看板メニューの鰻一匹丸乗せのうな丼を注文、疲れた身に生ビールでもと思ったが案の条コロナ禍で昼間もダメ、ぐっと堪えて焼きたての蒲焼を堪能した。
腹がふくれて体も緩んだか街歩きの意欲も萎え留守番の豆蔵も気にかかる。1時間に1本の長良川鉄道、3時発に乗車することにしそれまで夫々好きなように過ごすことにした。駅までの移動時間を考えると30分程しかない。
店覗き趣味の相棒はお目当ての店へ急ぎ、自分は寸暇を惜しんでのスケッチ三昧、誠に忙しい夫婦である。

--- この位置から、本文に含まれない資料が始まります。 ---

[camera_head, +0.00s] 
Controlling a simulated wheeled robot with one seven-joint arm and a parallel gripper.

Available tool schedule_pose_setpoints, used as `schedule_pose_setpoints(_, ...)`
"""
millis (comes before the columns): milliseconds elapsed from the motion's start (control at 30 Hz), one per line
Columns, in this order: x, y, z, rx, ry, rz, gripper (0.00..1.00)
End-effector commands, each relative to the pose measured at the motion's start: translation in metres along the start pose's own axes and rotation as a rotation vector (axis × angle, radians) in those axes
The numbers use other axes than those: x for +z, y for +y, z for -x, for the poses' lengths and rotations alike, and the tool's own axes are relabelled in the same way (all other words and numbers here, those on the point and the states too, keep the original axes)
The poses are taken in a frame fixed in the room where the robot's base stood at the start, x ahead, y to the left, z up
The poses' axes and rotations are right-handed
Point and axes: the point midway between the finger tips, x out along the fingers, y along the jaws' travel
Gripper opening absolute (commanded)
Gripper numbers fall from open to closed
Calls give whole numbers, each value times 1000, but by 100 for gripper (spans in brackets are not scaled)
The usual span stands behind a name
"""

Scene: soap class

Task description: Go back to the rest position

油絵の題材探しも運がよければと吉田川の河川敷に降りる。すると左岸に古びた家並、手前に薄がなびく草叢と石畳の河川敷、遠景に橋を望む景観に絵心が動く。小型のスケッチブックに得意の早業を仕掛け10数枚写真を撮って別れた場所に戻った。(写真は帰宅後写真を見て彩色したスケッチ)
吉田川と小駄良川が合流するこの辺りは洒落た店も多く人気があるようで若者のグループも何組か目についた。
タクシーを呼んで郡上八幡駅へ。
帰りの車両は2両編成、派手なラッピングが施されていて売り出し中の観光列車か、車内もカラフルでイベントでもあるかのような特別仕様であったが乗客は数人程で却って淋しい気分である。いつの間にか郡上の空は薄雲に覆われていた。

帰途はさすがに疲れが出てウトウトしながらの80分、ソファー感覚の座席が癒しのテツタビとなった。予定通り5時前に無事帰宅。待ちわびていた豆蔵が飛びついてきて離れない。コロナ禍でチヤホヤされてすっかり王子様気取り、結局『今度は車で皆で出掛けようね』などと慰められてご満悦のようであった。

今日もコロナ感染者数は先週比大幅に減少、わが可児市は50日ぶりに新規感染“ゼロ”を記録した。コロナ禍の呪縛から解き放たれる日の遠からぬことを願う。